En deuxième lieu, le quatrième alinéa prévoit que l'institut pourra exercer, au nom et pour le compte de l'Autorité des marchés financiers, le pouvoir de contrôle et d'enquête de celle-ci dans les trois collectivités du Pacifique. En particulier, cette habilitation permettra à l'IEOM de contrôler le respect des prescriptions relatives à la lutte contre le blanchiment de capitaux et le financement du terrorisme dans ces collectivités. Le pouvoir de sanction demeure logiquement assuré par la commission des sanctions de l'AMF.
Enfin l'IEOM est autorisé, dans le sixième alinéa, à fournir dans les trois territoires de sa zone d'intervention des prestations de services pour le compte de tiers , après accord de son conseil de surveillance. Cette habilitation est similaire à celle conférée à l'IEDOM.
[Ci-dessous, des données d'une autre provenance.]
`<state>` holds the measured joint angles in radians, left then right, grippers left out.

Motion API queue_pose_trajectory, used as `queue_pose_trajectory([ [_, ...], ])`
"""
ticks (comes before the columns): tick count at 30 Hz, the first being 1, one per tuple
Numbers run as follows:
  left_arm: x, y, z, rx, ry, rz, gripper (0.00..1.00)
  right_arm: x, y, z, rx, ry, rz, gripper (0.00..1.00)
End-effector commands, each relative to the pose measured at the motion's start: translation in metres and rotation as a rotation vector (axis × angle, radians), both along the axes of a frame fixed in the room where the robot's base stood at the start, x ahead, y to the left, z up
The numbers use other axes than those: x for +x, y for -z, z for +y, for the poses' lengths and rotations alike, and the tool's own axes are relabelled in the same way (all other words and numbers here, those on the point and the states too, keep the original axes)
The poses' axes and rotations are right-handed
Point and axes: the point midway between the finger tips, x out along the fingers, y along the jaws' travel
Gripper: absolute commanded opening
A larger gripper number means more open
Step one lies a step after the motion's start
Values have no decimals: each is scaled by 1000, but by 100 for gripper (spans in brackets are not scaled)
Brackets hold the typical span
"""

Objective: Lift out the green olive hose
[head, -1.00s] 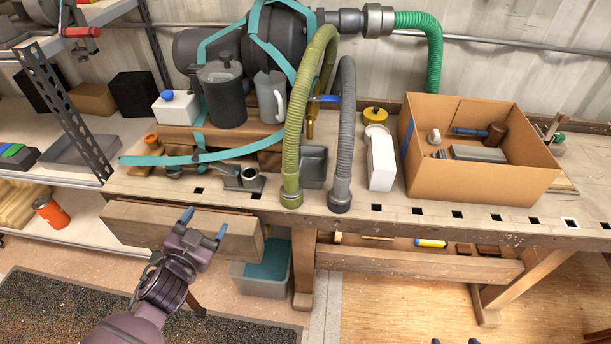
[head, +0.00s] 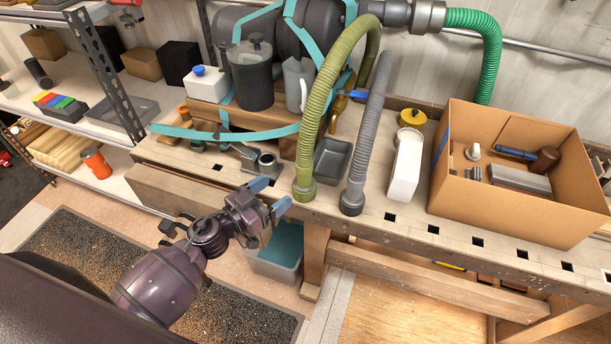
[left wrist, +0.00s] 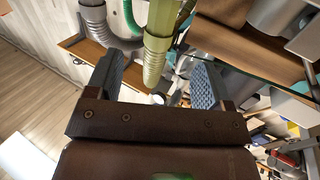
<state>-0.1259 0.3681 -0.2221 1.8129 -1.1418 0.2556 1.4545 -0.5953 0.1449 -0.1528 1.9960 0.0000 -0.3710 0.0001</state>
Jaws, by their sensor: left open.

L'ensemble de ces nouvelles missions fera l'objet de conventions , signées avec le gouvernement de la Polynésie française, l'AMF ou des tiers selon le cas, et qui définiront notamment les conditions d'exercice et de rémunération de l'Institut.
III. LA POSITION DE VOTRE COMMISSION DES FINANCES
Votre commission approuve ces dispositions qui viennent opportunément combler des lacunes, telles que le traitement du surendettement en Polynésie française, ou procéder à un alignement sur certaines missions de l'IEDOM.
Décision de la commission : votre commission a adopté cet article sans modification.
* 311 Soit 90 % du personnel du siège et le personnel d'encadrement (directeurs et leurs adjoints) des agences.
* 312 Soit, aux termes de l'article L. 711-3, mettre en circulation les monnaies métalliques, exercer les missions d'intérêt général qui lui sont conventionnellement confiées par l'Etat (ces conventions définissent en particulier la nature de ces prestations et les conditions de leur rémunération), et assurer toute prestation d'étude ou de service pour le compte de tiers, après accord de la Banque de France.